United States v. Butch

164 F. Supp. 678 | E.D. Pa. | 1958

VAN DUSEN, District Judge.

This case comes before- the court on defendant’s post-trial motion for judgment of acquittal and, in the alternative, for a new trial, filed after a jury returned a verdict of guilty on both counts under which he was tried.

Defendant was indicted in the fifth and sixth counts of an Indictment for possessing and receiving, respectively, stolen goods (102 tires), knowing them to have been stolen, in violation of 18 U.S.C.A. § 659.1 Three co-defendants were *680charged in the first two counts of the Indictment with having stolen and possessed these 102 tires in violation of 18 U.S.C.A. § 659. A fourth co-defendant was charged in Counts III and IV with possessing and receiving these stolen goods. Defendant was tried alone, since the four co-defendants entered pleas of guilty to the first four counts prior to his trial.

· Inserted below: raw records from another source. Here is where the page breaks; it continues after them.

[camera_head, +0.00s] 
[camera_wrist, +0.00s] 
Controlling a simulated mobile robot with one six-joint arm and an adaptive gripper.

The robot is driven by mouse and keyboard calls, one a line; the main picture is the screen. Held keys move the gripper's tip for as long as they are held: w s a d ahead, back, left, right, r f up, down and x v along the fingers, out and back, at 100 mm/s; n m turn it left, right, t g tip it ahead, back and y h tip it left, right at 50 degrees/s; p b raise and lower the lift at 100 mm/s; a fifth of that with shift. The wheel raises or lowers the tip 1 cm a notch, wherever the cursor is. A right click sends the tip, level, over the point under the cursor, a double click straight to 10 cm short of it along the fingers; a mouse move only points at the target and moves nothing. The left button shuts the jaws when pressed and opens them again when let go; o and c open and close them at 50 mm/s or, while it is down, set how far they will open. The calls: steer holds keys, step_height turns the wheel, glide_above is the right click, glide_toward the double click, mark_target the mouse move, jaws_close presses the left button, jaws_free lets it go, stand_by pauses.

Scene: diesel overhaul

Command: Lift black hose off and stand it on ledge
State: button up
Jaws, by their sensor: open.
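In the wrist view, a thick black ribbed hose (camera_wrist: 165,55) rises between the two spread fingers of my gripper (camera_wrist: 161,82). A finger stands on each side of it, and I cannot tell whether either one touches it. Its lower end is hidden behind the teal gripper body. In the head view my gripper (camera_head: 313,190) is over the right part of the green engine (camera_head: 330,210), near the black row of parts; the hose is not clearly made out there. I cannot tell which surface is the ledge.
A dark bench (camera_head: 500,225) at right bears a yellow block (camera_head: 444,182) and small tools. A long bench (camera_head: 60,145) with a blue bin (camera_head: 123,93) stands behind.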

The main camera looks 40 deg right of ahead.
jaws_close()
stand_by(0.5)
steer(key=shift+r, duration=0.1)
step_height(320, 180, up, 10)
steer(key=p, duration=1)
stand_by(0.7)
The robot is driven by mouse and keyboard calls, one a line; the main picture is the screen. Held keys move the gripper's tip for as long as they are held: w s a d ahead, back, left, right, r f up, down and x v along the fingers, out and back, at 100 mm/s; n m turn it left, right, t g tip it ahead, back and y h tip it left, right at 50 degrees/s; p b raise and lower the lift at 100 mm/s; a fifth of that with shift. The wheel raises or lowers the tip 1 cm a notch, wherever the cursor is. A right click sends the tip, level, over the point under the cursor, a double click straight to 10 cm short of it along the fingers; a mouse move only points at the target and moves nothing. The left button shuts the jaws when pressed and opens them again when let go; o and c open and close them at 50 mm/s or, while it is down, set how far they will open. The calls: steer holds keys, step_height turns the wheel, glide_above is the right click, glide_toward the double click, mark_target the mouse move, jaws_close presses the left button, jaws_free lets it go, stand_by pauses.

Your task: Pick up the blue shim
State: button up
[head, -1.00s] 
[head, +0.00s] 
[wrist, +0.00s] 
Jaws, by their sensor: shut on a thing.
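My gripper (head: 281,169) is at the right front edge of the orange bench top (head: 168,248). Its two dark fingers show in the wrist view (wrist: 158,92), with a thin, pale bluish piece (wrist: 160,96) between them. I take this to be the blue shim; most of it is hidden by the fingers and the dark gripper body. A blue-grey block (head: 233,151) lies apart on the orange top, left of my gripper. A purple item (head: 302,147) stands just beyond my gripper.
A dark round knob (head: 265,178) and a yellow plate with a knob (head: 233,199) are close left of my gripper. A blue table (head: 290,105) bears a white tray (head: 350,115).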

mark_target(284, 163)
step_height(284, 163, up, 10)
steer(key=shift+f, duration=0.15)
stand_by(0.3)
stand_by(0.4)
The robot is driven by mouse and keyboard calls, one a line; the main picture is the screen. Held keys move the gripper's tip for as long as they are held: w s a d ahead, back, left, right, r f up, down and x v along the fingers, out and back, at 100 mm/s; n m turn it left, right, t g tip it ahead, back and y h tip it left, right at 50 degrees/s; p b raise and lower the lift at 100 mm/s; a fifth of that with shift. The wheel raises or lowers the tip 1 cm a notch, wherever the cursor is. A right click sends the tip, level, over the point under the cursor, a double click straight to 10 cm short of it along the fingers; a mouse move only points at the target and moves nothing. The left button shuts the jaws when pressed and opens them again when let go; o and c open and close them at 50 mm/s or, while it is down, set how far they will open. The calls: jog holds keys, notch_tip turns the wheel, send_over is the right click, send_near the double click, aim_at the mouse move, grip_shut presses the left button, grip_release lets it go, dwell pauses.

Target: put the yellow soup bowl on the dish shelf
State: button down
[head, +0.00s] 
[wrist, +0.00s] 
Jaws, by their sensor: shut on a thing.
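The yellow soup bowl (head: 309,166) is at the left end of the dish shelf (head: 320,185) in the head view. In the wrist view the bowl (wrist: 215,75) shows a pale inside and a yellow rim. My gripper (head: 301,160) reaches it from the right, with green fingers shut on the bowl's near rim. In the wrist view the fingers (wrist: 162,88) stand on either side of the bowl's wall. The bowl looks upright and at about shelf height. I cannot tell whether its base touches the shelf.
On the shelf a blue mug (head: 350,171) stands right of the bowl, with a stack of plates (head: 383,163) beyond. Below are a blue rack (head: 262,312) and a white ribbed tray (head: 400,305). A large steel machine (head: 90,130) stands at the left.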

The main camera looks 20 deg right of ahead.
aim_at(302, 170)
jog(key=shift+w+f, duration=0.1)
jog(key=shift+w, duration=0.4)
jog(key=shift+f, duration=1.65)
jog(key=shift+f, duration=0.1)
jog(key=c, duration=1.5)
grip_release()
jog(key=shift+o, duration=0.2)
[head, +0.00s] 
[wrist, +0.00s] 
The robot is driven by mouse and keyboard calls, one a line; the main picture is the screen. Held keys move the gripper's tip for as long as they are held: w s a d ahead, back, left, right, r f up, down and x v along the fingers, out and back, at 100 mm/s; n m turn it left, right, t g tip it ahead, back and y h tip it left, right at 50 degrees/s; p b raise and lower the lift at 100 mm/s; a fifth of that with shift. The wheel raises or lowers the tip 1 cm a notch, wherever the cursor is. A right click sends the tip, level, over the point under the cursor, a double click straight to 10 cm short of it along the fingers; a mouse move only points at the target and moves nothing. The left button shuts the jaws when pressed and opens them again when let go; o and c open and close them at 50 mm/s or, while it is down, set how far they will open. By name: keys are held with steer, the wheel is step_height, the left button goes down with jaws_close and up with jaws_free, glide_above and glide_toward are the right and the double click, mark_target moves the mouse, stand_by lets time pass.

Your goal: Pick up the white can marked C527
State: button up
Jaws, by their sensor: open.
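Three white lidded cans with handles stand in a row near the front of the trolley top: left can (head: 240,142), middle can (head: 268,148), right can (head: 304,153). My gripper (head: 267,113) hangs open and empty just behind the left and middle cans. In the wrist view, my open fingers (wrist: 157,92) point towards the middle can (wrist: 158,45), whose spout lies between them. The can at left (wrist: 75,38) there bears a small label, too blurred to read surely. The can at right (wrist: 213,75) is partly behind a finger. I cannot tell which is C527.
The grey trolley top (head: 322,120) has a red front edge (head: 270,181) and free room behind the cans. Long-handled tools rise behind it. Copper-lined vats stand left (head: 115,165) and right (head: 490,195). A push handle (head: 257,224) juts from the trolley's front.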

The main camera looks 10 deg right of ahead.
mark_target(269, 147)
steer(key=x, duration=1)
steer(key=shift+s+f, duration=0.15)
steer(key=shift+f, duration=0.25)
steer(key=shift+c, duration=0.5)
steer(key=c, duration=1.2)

At the time of filing his able brief in support of his motion, defendant pointed out for the first time that Counts V and VI of the Indictment did not state all the essential elements of the crimes of possessing and receiving stolen goods as set out in 18 U.S.C.A. § 659. Defendant contended in his brief and in his oral argument that, since these counts do not allege the place or facility from which the tires were stolen, he is entitled to a judgment of acquittal in view of United States v. Manuszak, 3 Cir., 1956, 234 F.2d 421, 422-423. However, only one count in the Manuszak case, supra, was based on 18 U.S.C.A. § 659, so that the missing elements of the crime were not contained in the allegations in any other count of that Indictment, whereas in this case the place or facility from which the 102 tires were taken (namely, a truck of Associated Transport, Inc., at Philadelphia) was alleged in the first count of this Indictment.2

Although the trial judge recognizes the strength of the language in the Manuszak case, supra, and of the defendant’s position in reliance on it, the decisions of the federal appellate courts indicate to the undersigned that it would not be applied to this situation because of the more detailed language in the first count of this Indictment.2 In the Manuszak case, supra, there was no count in the Indictment charging the essential ingredient of the crime that the goods were stolen from a motor truck, vehicle or depot, whereas in the first count of this Indictment it was charged that the goods were stolen “from a truck owned and operated by Associated Transport, Inc.” at Philadelphia.2 The fifth and sixth counts, containing the charges against this defendant for possessing and re*681ceiving the stolen goods, described these goods in identical language with that contained in the first count, so that it was clear to this defendant that he was being indicted for possessing and receiving the goods which had been stolen as described in the first count.3 See United States v. Howell, 3 Cir., 1956, 240 F.2d 149, 152-154. Ever since Dunbar v. United States, 1895, 156 U.S. 185, 190, 15 S.Ct. 325, 327, 39 L.Ed. 390, the federal appellate courts followed the statement in this case that “the entire indictment is to be considered in determining whether the offense is fully stated.” See Grandi v. United States, 6 Cir., 1920, 262 F. 123; Butzman v. United States, 6 Cir., 1953, 205 F.2d 343, 349; certiorari denied 1953, 346 U.S. 828, 74 S.Ct. 50, 98 L.Ed. 353; Carlson v. United States, 10 Cir., 1957, 249 F.2d 85, 88. In the Carlson case, supra, the fifth count of an Indictment was sustained on the ground that language in it was explained by wording of the first count, even though there was no specific reference in the fifth count to the first count.4

Although the trial judge agrees that there is force in the able argument of counsel for the defendant on this point and that it would have been preferable form to incorporate in Counts V and VI, by specific reference, the language of Count I,5 this Indictment conforms with the standards applied by the United States Court of Appeals for the Third Circuit to indictments when challenged after verdict. See United States v. Angelo, 3 Cir., 1946, 153 F.2d 247, 250; United States v. Howell, 3 Cir., 1956, 240 F.2d 149, 153-154; United States v. Allegrucci, 3 Cir., 258 F.2d 70, and cases there cited.6 This is the type of objection to the Indictment that should be raised “only by motion before trial,”7 since the indictment as a whole alleges all the elements of the offense. Under these circum*682stances, Counts V and VI of the Indictment will be sustained.8

After careful consideration of the record, the defendant’s contention that the evidence is insufficient to sustain a conviction is rejected.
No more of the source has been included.